Что это  такое? Ни в морду дать, ни плюнуть за это нельзя… Унизить человека ни за  что, ни про что, вернее, конечно, самому унизиться… Так относиться к  человеку, это себя не уважать. Количество серого вещества приблизительно  у всех одинаковое и смешно пытаться казаться умнее другого, не быть, а  именно, пытаться казаться. Вот уж действительно — образование ума не  прибавляет. Откуда в нас такой снобизм, желание непременно высказаться  оригинально, показаться этаким пупом в своем роде, что мне, дескать,  люди вокруг, когда я с Толстого шапку сбиваю одним махом, вот как я про  него могу ляпнуть. Заявить и ничего со мной не случится, раз я так могу о  Толстом брякнуть, значит сам чего-нибудь да значу. Верно Толстой  подметил: «Отчего такая уверенная интонация, наглая в глупых людях —  оттого, что иначе их никто бы слушать не стал».

И мы слушаем это,  да еще пытаемся возразить, рассудить по справедливости, грязь какая-то,  нечистоплотность, непроходимая глупость.

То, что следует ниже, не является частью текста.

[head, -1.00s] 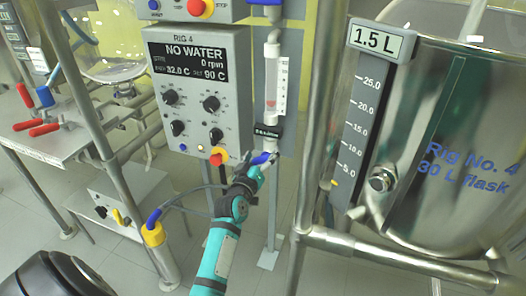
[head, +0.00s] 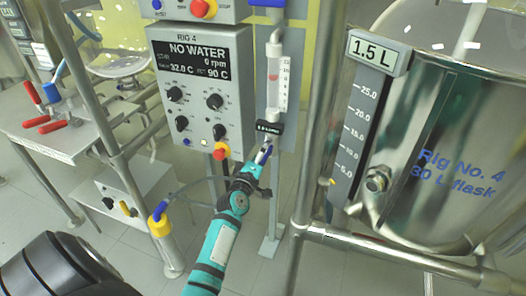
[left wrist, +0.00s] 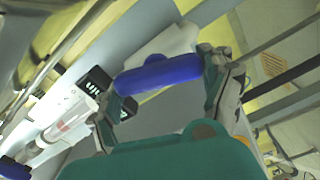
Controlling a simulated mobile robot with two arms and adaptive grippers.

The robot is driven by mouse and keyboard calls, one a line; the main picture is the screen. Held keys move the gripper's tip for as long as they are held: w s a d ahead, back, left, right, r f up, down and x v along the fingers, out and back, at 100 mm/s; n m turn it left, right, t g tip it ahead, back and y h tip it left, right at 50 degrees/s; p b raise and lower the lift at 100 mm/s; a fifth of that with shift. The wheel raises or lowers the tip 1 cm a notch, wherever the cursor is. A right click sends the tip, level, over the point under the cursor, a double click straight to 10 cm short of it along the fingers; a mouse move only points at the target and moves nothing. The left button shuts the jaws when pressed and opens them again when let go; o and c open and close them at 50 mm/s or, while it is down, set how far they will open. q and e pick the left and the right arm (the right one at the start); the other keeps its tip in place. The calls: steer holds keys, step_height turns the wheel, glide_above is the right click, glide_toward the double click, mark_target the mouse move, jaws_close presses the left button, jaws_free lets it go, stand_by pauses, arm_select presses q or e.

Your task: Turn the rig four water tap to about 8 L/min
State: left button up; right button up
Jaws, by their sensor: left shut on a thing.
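The rig four water tap has a blue handle (head: 264,153) below the flow meter (head: 278,80), a clear scaled tube with a red float. A small dark readout (head: 269,127) sits under the tube; its digits are too small to read surely. My left gripper (head: 254,165) is at the tap, its fingers on the handle. In the left wrist view the blue handle (left wrist: 160,75) lies between the two fingertips of my left gripper (left wrist: 165,82), which are shut on its ends. The handle slants steeply in the head view. My right gripper is not in view.
The rig 4 control box (head: 203,90) reads NO WATER, 0 rpm. A steel 30 L flask (head: 430,150) with a 1.5 L display (head: 376,52) stands at the right behind a metal frame post (head: 318,120). A bench with red-handled clamps (head: 50,127) is at the left.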

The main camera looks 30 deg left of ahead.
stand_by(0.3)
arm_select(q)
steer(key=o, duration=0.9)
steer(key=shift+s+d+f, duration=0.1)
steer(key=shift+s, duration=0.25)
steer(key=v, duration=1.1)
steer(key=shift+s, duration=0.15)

Никто не запрещал и не запретит  рассуждать о самых великих авторитетах, никто не принуждает теперь  перед ними на колени падать, но да ведь и рассуждать надо с умом,  осторожно, с намерением добрым, а не с целью языками фортеля выписывать.

<...>

Cтрашно ездить в метро: скопище народа, и лица все серые, усталые, глаза  полусонные, фигуры придавленные — лишь бы до места скорей добраться.

<...>

15 марта 1968

<...>

Наедине с Богом… обращение к нему для обретения спокойствия,  нравственного улучшения, осознания себя как частицу его… В искренней  молитве обретается очищение, определяется компас для твоего, а  постепенно и всех дней…

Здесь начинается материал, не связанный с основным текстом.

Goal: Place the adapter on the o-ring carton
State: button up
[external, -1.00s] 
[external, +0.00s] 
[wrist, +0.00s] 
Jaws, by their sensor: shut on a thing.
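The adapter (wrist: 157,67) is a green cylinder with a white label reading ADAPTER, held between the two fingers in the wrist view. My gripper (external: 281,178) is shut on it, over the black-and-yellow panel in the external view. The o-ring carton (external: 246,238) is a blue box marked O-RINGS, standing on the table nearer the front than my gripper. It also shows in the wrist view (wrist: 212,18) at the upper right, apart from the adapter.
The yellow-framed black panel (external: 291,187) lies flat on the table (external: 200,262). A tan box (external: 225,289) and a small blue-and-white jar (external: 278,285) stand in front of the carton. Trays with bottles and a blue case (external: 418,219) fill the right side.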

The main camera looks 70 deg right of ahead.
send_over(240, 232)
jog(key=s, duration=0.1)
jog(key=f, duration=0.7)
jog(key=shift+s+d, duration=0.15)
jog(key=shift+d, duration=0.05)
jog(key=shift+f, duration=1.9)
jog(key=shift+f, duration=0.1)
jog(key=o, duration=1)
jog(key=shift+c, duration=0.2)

Дня два-три, пока был связан с поликлиникой по проверке своей ноги,  вставал рано и ехал в метро… Боже мой! Сколько народу… все спешат,  бегут, толкаются, кричат, оскорбляют друг друга… Дышат в лица друг друга  такими запахами, а куда деваться, голова от иного выдоха кружится и  кишки выворачивает… Эти люди едут на работу — на 8 часов, а они уже  выжаты дорогой. Какие из них работники, когда они уже устали, не доехав  до дела… Господи! Куда же мы идем, к какому прогрессу…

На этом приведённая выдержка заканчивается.